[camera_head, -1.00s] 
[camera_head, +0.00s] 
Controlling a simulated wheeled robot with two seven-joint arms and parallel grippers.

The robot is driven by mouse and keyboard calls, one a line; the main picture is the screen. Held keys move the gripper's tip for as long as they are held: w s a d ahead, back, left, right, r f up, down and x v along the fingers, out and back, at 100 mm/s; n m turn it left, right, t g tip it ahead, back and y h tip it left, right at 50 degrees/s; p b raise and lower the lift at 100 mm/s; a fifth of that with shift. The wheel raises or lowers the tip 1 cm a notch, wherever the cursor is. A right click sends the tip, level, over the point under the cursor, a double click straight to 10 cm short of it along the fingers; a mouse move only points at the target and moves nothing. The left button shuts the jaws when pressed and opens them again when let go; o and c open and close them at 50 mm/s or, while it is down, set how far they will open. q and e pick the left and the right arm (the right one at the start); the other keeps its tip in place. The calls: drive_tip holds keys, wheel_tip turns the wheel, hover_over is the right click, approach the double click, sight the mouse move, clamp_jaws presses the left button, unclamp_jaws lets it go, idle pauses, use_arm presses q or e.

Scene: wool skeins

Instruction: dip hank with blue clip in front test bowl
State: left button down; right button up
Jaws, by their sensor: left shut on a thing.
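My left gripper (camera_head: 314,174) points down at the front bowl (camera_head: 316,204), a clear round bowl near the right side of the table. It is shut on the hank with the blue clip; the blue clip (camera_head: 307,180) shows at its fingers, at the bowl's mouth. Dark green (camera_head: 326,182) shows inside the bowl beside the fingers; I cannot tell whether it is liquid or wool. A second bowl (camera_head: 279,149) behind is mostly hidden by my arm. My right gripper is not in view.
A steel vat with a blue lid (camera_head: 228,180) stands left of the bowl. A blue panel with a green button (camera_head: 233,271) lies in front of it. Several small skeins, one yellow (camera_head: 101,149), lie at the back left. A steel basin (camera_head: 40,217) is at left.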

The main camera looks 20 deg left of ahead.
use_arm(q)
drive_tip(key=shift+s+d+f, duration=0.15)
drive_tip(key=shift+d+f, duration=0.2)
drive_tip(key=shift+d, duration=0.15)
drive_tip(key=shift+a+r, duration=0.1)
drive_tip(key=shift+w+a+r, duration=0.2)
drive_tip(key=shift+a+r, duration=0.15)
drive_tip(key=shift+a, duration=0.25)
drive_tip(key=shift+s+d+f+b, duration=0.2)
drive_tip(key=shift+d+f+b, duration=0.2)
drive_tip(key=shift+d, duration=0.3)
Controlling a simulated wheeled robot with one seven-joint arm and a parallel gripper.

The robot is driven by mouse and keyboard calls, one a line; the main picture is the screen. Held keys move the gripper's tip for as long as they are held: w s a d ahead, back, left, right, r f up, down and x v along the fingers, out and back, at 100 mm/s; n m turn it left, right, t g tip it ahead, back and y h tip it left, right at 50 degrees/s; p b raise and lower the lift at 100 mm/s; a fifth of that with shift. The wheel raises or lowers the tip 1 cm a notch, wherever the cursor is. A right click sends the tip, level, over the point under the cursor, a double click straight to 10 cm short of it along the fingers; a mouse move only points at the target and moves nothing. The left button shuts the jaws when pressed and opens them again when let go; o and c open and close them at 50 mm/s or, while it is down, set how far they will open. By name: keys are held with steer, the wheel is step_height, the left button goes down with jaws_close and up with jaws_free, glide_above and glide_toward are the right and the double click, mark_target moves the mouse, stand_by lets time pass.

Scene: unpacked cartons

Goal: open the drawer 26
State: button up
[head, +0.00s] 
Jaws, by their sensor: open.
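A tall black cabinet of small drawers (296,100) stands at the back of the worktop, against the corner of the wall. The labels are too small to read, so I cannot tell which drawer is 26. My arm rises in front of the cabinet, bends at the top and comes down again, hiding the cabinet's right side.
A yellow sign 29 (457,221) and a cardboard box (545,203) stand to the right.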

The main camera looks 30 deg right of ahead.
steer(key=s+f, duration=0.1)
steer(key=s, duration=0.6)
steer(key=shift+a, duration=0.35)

Work to be completed: Copy the material above verbatim.

Task answer:
[camera_head, -1.00s] 
[camera_head, +0.00s] 
Controlling a simulated wheeled robot with two seven-joint arms and parallel grippers.

The robot is driven by mouse and keyboard calls, one a line; the main picture is the screen. Held keys move the gripper's tip for as long as they are held: w s a d ahead, back, left, right, r f up, down and x v along the fingers, out and back, at 100 mm/s; n m turn it left, right, t g tip it ahead, back and y h tip it left, right at 50 degrees/s; p b raise and lower the lift at 100 mm/s; a fifth of that with shift. The wheel raises or lowers the tip 1 cm a notch, wherever the cursor is. A right click sends the tip, level, over the point under the cursor, a double click straight to 10 cm short of it along the fingers; a mouse move only points at the target and moves nothing. The left button shuts the jaws when pressed and opens them again when let go; o and c open and close them at 50 mm/s or, while it is down, set how far they will open. q and e pick the left and the right arm (the right one at the start); the other keeps its tip in place. The calls: drive_tip holds keys, wheel_tip turns the wheel, hover_over is the right click, approach the double click, sight the mouse move, clamp_jaws presses the left button, unclamp_jaws lets it go, idle pauses, use_arm presses q or e.

Scene: wool skeins

Instruction: dip hank with blue clip in front test bowl
State: left button down; right button up
Jaws, by their sensor: left shut on a thing.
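My left gripper (camera_head: 314,174) points down at the front bowl (camera_head: 316,204), a clear round bowl near the right side of the table. It is shut on the hank with the blue clip; the blue clip (camera_head: 307,180) shows at its fingers, at the bowl's mouth. Dark green (camera_head: 326,182) shows inside the bowl beside the fingers; I cannot tell whether it is liquid or wool. A second bowl (camera_head: 279,149) behind is mostly hidden by my arm. My right gripper is not in view.
A steel vat with a blue lid (camera_head: 228,180) stands left of the bowl. A blue panel with a green button (camera_head: 233,271) lies in front of it. Several small skeins, one yellow (camera_head: 101,149), lie at the back left. A steel basin (camera_head: 40,217) is at left.

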The main camera looks 20 deg left of ahead.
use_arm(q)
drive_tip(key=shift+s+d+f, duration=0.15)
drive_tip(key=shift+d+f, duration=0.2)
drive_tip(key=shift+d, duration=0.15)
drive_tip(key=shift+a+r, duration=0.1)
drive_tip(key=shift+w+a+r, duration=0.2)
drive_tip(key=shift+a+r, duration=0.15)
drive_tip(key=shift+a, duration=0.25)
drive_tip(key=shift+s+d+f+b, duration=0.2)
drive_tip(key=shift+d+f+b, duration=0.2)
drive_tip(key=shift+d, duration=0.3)
Controlling a simulated wheeled robot with one seven-joint arm and a parallel gripper.

The robot is driven by mouse and keyboard calls, one a line; the main picture is the screen. Held keys move the gripper's tip for as long as they are held: w s a d ahead, back, left, right, r f up, down and x v along the fingers, out and back, at 100 mm/s; n m turn it left, right, t g tip it ahead, back and y h tip it left, right at 50 degrees/s; p b raise and lower the lift at 100 mm/s; a fifth of that with shift. The wheel raises or lowers the tip 1 cm a notch, wherever the cursor is. A right click sends the tip, level, over the point under the cursor, a double click straight to 10 cm short of it along the fingers; a mouse move only points at the target and moves nothing. The left button shuts the jaws when pressed and opens them again when let go; o and c open and close them at 50 mm/s or, while it is down, set how far they will open. By name: keys are held with steer, the wheel is step_height, the left button goes down with jaws_close and up with jaws_free, glide_above and glide_toward are the right and the double click, mark_target moves the mouse, stand_by lets time pass.

Scene: unpacked cartons

Goal: open the drawer 26
State: button up
[head, +0.00s] 
Jaws, by their sensor: open.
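A tall black cabinet of small drawers (296,100) stands at the back of the worktop, against the corner of the wall. The labels are too small to read, so I cannot tell which drawer is 26. My arm rises in front of the cabinet, bends at the top and comes down again, hiding the cabinet's right side.
A yellow sign 29 (457,221) and a cardboard box (545,203) stand to the right.

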The main camera looks 30 deg right of ahead.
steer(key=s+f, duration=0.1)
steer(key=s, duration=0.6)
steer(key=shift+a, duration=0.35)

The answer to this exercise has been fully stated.